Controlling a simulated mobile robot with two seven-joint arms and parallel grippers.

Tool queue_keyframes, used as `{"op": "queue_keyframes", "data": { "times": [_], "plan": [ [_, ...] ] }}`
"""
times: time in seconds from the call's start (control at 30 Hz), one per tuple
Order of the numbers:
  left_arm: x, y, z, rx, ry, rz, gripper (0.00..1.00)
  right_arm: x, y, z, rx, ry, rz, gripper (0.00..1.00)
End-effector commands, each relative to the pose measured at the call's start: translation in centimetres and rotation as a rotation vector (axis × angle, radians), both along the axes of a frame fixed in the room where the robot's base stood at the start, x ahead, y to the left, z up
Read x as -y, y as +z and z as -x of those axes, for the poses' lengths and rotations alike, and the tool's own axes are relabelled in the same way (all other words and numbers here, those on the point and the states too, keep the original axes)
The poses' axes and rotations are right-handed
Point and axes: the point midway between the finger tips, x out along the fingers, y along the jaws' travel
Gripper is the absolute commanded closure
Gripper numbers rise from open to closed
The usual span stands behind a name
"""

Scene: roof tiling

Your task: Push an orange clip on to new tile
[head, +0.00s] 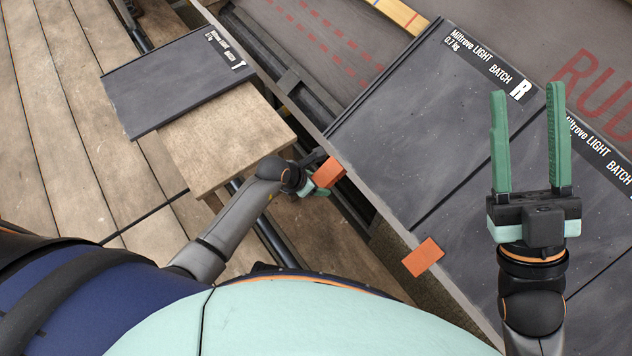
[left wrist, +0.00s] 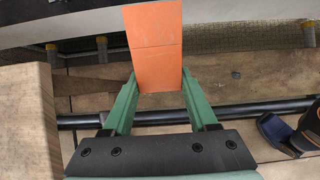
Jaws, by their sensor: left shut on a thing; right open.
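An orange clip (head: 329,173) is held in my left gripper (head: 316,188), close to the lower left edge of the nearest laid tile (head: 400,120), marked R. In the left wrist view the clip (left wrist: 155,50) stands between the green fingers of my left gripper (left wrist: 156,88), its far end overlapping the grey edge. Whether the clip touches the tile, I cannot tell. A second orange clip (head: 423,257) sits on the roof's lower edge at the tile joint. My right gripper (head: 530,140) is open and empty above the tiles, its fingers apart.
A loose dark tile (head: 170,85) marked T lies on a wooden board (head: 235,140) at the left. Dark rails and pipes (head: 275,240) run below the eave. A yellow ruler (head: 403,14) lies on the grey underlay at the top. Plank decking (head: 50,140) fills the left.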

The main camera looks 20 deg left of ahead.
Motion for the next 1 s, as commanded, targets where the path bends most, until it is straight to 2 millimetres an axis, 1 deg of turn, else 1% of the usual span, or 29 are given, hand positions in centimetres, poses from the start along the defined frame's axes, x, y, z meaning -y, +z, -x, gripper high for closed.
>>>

### Given instruction
Output the data above without changes, apart from leaving out the pictures.

### Solution to the problem
Controlling a simulated mobile robot with two seven-joint arms and parallel grippers.

Tool queue_keyframes, used as `{"op": "queue_keyframes", "data": { "times": [_], "plan": [ [_, ...] ] }}`
"""
times: time in seconds from the call's start (control at 30 Hz), one per tuple
Order of the numbers:
  left_arm: x, y, z, rx, ry, rz, gripper (0.00..1.00)
  right_arm: x, y, z, rx, ry, rz, gripper (0.00..1.00)
End-effector commands, each relative to the pose measured at the call's start: translation in centimetres and rotation as a rotation vector (axis × angle, radians), both along the axes of a frame fixed in the room where the robot's base stood at the start, x ahead, y to the left, z up
Read x as -y, y as +z and z as -x of those axes, for the poses' lengths and rotations alike, and the tool's own axes are relabelled in the same way (all other words and numbers here, those on the point and the states too, keep the original axes)
The poses' axes and rotations are right-handed
Point and axes: the point midway between the finger tips, x out along the fingers, y along the jaws' travel
Gripper is the absolute commanded closure
Gripper numbers rise from open to closed
The usual span stands behind a name
"""

Scene: roof tiling

Your task: Push an orange clip on to new tile
[head, +0.00s] 
[left wrist, +0.00s] 
Jaws, by their sensor: left shut on a thing; right open.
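An orange clip (head: 329,173) is held in my left gripper (head: 316,188), close to the lower left edge of the nearest laid tile (head: 400,120), marked R. In the left wrist view the clip (left wrist: 155,50) stands between the green fingers of my left gripper (left wrist: 156,88), its far end overlapping the grey edge. Whether the clip touches the tile, I cannot tell. A second orange clip (head: 423,257) sits on the roof's lower edge at the tile joint. My right gripper (head: 530,140) is open and empty above the tiles, its fingers apart.
A loose dark tile (head: 170,85) marked T lies on a wooden board (head: 235,140) at the left. Dark rails and pipes (head: 275,240) run below the eave. A yellow ruler (head: 403,14) lies on the grey underlay at the top. Plank decking (head: 50,140) fills the left.

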The main camera looks 20 deg left of ahead.
Motion for the next 1 s, as commanded, targets where the path bends most, until it is straight to 2 millimetres an axis, 1 deg of turn, else 1% of the usual span, or 29 are given, hand positions in centimetres, poses from the start along the defined frame's axes, x, y, z meaning -y, +z, -x, gripper high for closed.
>>>

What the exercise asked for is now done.